Councillor Pete White raised concerns during a meeting of Fordingbridge Town Council’s amenities committee last month and called for warning signs to be put up.

Speaking to the Journal, Cllr White, who recently retired as watch manager at Fordingbridge Fire Station, said: “It is dangerous. It is a far old drop and it is quite shallow.

“People have been badly hurt over the years.”

He says it has been a problem for a number of years and usually happens over the summer.

“We can’t stop people doing it but we can educate,” said Cllr White.

“It is about people being sensible.”

Last week, the town council discussed putting up warning signs during an online meeting held over Zoom.

Councillor Paul Anstey said Cllr White was “absolutely right” to raise the issue.

He added: “Injury to anyone should not be taken lightly and we clearly had concerns of injury both to the tombstoners but also the fact in incidents like this members of the public take part in some sort of rescue so there is their risk. And to bear in mind the complete and utter waste of time of our emergency services.”

However, he questioned whether the town council was obligated to put up a sign as it was a Hampshire County Council road. He felt there was no legal requirement for the town council to put up a sign but understood there were concerns within the council.

“Even if we were to put a sign up, this year at Durdle Door on May 31 there were three serious incidents in one day and within 24 hours the tombstoners were back. Would this sign prevent people from doing it? No. Do we have a legal remit to put a sign up. No,” added Cllr Anstey.

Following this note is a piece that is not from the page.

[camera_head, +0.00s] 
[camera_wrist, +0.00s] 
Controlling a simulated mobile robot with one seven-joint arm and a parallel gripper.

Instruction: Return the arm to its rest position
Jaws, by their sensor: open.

Councillor Malcolm Adams said there was a case in Lyme Regis where action was taken against the council after a person got injured by a wave.

And Councillor Andrew Lewendon said the cost of a sign would be “fairly small” compared to the “possible expenses” the council could incur trying to fight a case.

Councillor Nobby Goldsmith said “sign or no sign people are still going to do it” while Cllr Adams said a sign would point out that there was a danger.

Councillor Diane Paton suggested the town council notify Hampshire County Council about the incidents and councillors’ concerns to see if it would put up a warning sign.